The following procedure list->tree converts an ordered list to a balanced binary tree. The helper procedure partial-tree takes as arguments an integer $n$ and list of at least $n$ elements and constructs a balanced tree containing the first $n$ elements of the list. The result returned by partial-tree is a pair (formed with cons) whose car is the constructed tree and whose cdr is the list of elements not included in the tree.

(define (list->tree elements)
  (car (partial-tree elements (length elements))))

(define (partial-tree elts n)
  (if (= n 0)
      (cons '() elts)
      (let ((left-size (quotient (- n 1) 2)))
        (let ((left-result (partial-tree elts left-size)))
          (let ((left-tree (car left-result))
                (non-left-elts (cdr left-result))
                (right-size (- n (+ left-size 1))))
            (let ((this-entry (car non-left-elts))
                  (right-result (partial-tree
                                  (cdr non-left-elts)
                                  right-size)))
              (let ((right-tree (car right-result))
                    (remaining-elts (cdr right-result)))
                (cons (make-tree
                        this-entry left-tree right-tree)
                      remaining-elts))))))))
  1. Write a short paragraph explaining as clearly as you can how partial-tree works. Draw the tree produced by list->tree for the list (1 3 5 7 9 11).
  2. What is the order of growth in the number of steps required by list->tree to convert a list of $n$ elements?

Solution

The partial-tree procedure is a recursive process which splits the ordered elements list into halves from which it bulids the left and right branches of the tree.

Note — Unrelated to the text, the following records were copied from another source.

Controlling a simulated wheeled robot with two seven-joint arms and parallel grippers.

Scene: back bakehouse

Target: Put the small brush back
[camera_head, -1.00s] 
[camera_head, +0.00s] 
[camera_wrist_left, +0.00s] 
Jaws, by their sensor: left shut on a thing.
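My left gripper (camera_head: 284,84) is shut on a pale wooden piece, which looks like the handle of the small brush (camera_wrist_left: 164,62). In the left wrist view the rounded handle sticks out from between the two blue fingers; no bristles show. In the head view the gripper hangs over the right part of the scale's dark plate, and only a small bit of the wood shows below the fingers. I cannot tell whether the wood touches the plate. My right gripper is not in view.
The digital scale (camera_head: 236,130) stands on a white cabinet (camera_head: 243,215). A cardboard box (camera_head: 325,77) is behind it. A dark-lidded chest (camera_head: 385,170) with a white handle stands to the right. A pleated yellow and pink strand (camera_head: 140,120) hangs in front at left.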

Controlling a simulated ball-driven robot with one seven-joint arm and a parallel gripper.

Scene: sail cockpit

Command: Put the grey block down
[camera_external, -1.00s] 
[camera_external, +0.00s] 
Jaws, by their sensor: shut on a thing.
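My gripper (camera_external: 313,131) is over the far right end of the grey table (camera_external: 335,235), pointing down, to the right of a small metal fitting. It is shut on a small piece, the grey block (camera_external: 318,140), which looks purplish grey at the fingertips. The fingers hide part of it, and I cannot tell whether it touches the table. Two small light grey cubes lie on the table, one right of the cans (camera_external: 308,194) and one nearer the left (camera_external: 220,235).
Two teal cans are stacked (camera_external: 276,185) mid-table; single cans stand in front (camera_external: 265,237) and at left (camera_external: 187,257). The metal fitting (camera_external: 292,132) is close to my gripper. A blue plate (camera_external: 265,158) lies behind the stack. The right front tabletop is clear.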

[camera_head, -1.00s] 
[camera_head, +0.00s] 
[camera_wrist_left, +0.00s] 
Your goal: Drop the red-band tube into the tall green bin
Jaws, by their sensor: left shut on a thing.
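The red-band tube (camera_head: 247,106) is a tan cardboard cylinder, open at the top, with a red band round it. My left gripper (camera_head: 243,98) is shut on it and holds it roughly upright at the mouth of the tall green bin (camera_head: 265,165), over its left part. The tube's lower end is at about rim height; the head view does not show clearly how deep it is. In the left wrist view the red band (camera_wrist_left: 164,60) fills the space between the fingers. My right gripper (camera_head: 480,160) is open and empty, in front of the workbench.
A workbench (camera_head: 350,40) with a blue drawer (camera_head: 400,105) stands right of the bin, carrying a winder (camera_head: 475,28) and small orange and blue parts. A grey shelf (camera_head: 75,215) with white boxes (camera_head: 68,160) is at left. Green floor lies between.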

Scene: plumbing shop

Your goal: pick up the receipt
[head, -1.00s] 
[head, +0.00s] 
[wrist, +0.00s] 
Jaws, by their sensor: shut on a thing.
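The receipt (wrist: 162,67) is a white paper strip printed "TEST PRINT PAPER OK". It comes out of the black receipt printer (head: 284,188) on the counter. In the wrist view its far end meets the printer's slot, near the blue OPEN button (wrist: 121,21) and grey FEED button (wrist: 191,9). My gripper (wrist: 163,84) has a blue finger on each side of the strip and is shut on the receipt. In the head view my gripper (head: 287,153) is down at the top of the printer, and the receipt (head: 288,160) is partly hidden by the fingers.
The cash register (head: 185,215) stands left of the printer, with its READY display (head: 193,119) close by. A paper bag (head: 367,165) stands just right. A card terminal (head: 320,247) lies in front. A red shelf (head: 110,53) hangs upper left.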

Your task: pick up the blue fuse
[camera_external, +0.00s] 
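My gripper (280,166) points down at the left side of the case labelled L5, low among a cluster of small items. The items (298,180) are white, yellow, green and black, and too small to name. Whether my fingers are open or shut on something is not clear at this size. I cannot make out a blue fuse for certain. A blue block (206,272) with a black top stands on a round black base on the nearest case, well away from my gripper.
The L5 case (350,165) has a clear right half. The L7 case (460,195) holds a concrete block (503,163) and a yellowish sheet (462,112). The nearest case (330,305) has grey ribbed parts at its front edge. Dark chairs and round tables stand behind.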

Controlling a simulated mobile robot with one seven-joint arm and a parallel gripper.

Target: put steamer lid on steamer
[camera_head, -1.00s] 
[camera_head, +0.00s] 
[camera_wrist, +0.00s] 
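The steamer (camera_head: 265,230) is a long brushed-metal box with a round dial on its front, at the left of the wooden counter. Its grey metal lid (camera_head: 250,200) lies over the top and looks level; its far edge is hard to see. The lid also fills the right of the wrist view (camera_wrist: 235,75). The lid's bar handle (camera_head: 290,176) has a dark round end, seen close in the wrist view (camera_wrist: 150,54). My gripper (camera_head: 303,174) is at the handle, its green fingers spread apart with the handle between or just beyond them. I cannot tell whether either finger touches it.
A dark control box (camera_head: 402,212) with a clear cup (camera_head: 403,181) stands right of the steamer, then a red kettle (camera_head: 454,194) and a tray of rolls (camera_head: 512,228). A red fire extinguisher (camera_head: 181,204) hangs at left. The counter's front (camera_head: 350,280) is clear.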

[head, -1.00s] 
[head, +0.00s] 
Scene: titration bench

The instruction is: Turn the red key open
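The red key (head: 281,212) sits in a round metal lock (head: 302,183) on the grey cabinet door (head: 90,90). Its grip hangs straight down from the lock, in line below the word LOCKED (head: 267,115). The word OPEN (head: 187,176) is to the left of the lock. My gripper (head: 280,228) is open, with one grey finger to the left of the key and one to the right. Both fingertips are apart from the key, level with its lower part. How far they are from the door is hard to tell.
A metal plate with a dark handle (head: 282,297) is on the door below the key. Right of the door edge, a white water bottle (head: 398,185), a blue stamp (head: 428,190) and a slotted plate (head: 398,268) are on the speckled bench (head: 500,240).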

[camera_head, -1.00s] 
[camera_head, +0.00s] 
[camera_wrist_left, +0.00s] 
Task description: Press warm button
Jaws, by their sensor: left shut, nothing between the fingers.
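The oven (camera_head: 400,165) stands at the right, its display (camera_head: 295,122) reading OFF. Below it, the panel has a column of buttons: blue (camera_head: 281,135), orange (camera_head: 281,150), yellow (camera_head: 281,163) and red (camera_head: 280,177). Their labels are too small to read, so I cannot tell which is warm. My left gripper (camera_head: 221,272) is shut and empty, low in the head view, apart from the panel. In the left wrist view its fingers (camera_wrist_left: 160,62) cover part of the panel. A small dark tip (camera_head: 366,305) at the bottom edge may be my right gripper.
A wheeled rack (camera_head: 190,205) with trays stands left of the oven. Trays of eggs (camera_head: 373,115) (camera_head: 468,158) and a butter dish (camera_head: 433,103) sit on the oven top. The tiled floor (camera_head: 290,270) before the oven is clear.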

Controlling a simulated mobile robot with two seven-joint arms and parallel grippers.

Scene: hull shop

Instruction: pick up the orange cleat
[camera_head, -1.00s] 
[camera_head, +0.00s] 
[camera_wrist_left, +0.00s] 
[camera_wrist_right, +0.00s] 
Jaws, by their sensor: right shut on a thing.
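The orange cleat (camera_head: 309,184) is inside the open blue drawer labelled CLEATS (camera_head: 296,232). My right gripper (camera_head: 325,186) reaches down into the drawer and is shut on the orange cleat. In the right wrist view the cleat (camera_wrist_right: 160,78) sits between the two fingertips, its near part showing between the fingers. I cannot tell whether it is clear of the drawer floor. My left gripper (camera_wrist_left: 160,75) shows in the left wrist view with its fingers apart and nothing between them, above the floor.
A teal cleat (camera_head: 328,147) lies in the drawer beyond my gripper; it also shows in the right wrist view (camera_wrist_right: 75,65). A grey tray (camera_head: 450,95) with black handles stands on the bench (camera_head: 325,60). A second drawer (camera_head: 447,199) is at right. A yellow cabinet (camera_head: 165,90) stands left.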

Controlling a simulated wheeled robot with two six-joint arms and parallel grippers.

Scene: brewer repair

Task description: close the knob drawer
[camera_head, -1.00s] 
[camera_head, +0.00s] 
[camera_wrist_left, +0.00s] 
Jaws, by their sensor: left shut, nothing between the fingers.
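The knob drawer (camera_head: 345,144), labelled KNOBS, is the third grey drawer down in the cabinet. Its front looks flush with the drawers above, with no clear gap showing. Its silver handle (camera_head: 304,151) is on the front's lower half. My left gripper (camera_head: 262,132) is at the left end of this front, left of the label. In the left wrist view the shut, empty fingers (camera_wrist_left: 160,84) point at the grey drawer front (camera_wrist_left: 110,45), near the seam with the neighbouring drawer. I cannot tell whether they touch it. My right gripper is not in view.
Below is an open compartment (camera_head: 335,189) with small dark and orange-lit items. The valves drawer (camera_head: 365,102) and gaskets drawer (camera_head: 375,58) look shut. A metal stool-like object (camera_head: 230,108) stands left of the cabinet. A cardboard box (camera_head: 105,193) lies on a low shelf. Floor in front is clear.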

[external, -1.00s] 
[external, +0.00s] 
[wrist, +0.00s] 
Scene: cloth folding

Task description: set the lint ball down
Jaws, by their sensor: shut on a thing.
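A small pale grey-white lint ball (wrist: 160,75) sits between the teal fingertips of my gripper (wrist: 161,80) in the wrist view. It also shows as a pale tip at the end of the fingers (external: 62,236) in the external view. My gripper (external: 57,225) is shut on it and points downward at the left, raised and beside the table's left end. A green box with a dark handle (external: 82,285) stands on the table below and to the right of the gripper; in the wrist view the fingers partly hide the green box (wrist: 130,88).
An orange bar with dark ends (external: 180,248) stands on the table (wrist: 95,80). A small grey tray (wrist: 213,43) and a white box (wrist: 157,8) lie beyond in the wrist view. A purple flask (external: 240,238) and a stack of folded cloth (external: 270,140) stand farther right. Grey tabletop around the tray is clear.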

(list->tree (list 1 3 5 7 9 11))
; (5 (1 () (3 () ())) (9 (7 () ()) (11 () ())))

Balanced tree produced by list->tree.

Tikz code here

As the partial-tree procedure makes a tree for every element of the list the growth in the number of steps for the procedure, and hence for list->tree, is $\Theta(n)$.

Exercise 2.65

Use the results of Exercise 2.63 and Exercise 2.64 to give $\Theta(n)$ implementations of union-set and intersection-set for sets implemented as (balanced) binary trees.

Solution

In Exercise 2.63 and Exercise 2.64 we have procedures to convert trees to lists and list to trees in $\Theta(n)$ steps. Previously we have developed procedures for the union and intersection of ordered sets also in $\Theta(n)$ steps. So to implement union-set and intersection-set for binary trees:

  1. Convert the trees to ordered lists using tree->list
  2. Get the union/intersection as an ordered list using union-set and intersection-set for ordered lists
  3. Convert the resulting ordered list to binary tree using list->tree
(define (union-set set1 set2)
  (list->tree (union-set-list (tree->list set1)
                              (tree->list set2))))

(define (intersection-set set1 set2)
  (list->tree (intersection-set-list (tree->list set1)
                                     (tree->list set2))))

As the conversions and set operations are $\Theta(n)$, their serial composite is also $\Theta(n)$.